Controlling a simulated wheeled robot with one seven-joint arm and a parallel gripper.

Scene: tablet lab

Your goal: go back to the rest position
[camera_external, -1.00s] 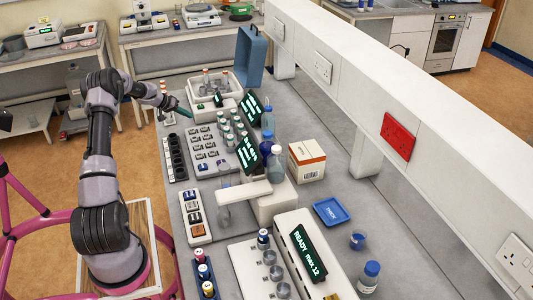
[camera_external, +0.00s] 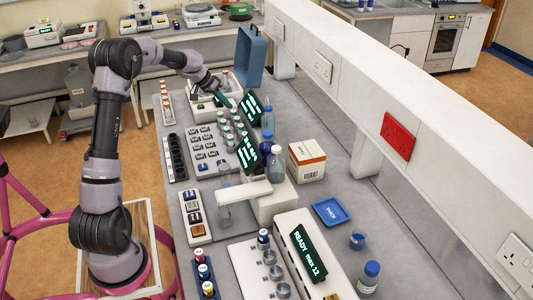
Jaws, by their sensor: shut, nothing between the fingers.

════════════════════

**Problem statement**
Strip out the pictures and quote the remaining data word for word.

**Exercise response**
Controlling a simulated wheeled robot with one seven-joint arm and a parallel gripper.

Scene: tablet lab

Your goal: go back to the rest position
[camera_external, -1.00s] 
[camera_external, +0.00s] 
Jaws, by their sensor: shut, nothing between the fingers.

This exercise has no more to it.